### Exercise brief
Identify each line containing the word "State" and copy it.

### Entries shown

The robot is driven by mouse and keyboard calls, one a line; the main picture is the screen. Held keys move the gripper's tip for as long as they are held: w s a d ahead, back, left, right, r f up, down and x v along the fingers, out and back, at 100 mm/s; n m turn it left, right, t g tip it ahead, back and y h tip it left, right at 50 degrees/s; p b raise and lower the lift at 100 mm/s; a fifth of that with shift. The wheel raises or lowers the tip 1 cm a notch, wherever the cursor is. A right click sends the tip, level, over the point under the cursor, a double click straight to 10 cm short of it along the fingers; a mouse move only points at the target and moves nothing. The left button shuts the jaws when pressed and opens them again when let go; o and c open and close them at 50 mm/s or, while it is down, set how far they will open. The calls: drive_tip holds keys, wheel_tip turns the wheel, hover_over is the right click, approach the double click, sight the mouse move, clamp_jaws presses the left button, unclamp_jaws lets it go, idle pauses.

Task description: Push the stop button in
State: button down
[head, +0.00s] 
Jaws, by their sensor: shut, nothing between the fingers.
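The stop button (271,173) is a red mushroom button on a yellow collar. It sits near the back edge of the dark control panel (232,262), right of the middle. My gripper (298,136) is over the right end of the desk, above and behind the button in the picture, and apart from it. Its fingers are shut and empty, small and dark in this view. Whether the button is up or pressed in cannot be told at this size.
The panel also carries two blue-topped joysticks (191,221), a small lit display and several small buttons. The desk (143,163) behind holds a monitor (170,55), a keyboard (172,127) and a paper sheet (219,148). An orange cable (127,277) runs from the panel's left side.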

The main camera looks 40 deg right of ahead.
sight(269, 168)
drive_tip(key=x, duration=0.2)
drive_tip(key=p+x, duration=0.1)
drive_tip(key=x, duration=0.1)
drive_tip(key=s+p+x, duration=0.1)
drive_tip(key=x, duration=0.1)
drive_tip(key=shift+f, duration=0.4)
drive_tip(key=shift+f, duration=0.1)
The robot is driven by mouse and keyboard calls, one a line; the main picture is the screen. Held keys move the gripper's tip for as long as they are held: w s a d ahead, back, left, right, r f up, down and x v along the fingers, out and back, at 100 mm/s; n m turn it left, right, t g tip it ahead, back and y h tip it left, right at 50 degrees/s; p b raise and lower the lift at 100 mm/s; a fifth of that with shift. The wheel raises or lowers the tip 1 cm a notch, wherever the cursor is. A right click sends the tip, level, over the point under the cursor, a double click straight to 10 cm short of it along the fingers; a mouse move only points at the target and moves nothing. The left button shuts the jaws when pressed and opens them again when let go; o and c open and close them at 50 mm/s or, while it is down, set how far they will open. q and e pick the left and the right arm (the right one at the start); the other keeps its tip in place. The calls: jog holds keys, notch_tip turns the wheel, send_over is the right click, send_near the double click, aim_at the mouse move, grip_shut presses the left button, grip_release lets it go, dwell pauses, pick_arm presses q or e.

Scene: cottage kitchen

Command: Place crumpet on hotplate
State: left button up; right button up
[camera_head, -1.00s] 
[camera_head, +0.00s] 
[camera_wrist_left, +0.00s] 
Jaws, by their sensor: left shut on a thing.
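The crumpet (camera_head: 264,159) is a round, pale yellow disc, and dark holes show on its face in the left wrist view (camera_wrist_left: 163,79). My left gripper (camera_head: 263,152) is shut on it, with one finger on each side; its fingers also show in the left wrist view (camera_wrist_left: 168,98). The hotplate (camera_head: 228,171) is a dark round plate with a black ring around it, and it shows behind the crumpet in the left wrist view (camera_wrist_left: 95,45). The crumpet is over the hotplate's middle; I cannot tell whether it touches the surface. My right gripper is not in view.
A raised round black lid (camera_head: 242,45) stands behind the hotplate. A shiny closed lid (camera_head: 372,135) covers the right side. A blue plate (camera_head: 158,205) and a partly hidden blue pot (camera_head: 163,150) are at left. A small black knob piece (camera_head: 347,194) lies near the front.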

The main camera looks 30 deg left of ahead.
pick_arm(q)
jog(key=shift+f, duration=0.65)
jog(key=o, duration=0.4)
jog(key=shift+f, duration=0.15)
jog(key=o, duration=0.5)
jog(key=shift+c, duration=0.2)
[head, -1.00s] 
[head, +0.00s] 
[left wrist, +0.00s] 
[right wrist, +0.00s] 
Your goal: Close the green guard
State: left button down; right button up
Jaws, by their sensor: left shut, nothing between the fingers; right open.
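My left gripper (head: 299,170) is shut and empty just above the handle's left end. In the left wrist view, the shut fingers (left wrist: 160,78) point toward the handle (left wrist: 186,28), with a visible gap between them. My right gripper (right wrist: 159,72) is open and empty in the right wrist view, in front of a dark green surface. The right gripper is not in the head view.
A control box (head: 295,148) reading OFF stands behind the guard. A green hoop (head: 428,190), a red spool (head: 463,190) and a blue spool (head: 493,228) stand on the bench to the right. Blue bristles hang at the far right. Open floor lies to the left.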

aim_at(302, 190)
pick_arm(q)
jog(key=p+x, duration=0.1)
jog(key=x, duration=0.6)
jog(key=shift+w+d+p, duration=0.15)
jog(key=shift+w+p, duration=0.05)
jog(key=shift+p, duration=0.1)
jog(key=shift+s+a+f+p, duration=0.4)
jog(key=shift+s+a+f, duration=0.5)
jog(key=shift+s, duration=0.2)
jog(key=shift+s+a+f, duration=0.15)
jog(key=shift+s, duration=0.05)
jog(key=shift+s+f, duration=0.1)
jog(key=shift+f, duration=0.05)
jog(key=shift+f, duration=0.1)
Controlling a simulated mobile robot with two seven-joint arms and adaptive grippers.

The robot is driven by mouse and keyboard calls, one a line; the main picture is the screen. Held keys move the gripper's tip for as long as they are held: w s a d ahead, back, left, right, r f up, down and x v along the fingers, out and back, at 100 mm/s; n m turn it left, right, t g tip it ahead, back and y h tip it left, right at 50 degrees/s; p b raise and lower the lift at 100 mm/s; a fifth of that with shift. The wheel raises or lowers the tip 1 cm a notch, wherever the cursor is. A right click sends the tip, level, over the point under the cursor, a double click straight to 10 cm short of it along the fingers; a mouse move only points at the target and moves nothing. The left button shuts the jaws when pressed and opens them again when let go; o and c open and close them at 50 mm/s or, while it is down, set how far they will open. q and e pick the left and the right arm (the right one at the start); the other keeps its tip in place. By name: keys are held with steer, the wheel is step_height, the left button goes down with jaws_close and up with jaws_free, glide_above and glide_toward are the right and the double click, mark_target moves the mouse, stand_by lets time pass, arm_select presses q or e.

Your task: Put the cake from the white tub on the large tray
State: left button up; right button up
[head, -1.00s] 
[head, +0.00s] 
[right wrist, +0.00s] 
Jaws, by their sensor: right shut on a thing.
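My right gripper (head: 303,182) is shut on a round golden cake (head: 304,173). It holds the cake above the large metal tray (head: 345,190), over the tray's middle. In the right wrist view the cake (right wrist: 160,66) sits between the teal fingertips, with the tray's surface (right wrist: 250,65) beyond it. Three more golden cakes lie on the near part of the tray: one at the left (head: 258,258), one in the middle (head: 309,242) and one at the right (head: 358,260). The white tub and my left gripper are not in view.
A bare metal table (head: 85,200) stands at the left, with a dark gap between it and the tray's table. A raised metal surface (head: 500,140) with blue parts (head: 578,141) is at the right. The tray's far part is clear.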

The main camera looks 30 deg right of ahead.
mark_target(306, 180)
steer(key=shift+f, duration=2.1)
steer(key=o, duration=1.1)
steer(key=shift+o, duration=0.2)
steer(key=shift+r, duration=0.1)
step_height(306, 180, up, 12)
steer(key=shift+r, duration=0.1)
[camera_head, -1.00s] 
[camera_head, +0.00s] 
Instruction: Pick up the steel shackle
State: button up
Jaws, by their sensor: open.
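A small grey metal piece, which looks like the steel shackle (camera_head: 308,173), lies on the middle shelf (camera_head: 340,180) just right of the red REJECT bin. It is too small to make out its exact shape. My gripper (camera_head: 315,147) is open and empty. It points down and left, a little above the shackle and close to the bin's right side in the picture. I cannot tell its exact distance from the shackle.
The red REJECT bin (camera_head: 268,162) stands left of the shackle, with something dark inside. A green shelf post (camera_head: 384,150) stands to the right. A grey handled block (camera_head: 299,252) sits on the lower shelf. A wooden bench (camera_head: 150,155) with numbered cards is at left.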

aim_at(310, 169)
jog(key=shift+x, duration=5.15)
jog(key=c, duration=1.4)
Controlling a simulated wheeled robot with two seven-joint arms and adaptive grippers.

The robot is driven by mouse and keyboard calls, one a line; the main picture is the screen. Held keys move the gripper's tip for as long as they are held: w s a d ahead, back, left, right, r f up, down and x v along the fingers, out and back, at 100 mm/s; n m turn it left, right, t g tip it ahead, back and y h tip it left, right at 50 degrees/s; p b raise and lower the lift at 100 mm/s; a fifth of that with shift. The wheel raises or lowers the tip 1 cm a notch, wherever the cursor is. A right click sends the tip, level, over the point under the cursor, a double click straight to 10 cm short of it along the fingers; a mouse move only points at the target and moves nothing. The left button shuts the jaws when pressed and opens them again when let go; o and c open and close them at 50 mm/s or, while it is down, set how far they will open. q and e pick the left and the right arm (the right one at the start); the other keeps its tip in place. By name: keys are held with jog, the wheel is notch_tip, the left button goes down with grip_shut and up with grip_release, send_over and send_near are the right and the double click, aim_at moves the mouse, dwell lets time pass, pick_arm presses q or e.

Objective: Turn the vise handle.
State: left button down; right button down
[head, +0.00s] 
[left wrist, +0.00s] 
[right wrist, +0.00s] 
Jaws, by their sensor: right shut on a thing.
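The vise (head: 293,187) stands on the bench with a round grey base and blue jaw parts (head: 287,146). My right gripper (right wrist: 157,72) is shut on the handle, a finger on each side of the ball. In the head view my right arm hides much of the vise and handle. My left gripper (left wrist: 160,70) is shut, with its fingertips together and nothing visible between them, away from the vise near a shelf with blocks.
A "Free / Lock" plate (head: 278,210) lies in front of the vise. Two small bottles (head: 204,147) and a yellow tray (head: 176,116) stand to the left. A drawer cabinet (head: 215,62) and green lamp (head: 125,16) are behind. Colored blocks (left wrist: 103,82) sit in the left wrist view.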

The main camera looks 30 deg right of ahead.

### Answer below
State: button down
State: left button up; right button up
State: left button down; right button up
State: left button up; right button up
State: button up
State: left button down; right button down

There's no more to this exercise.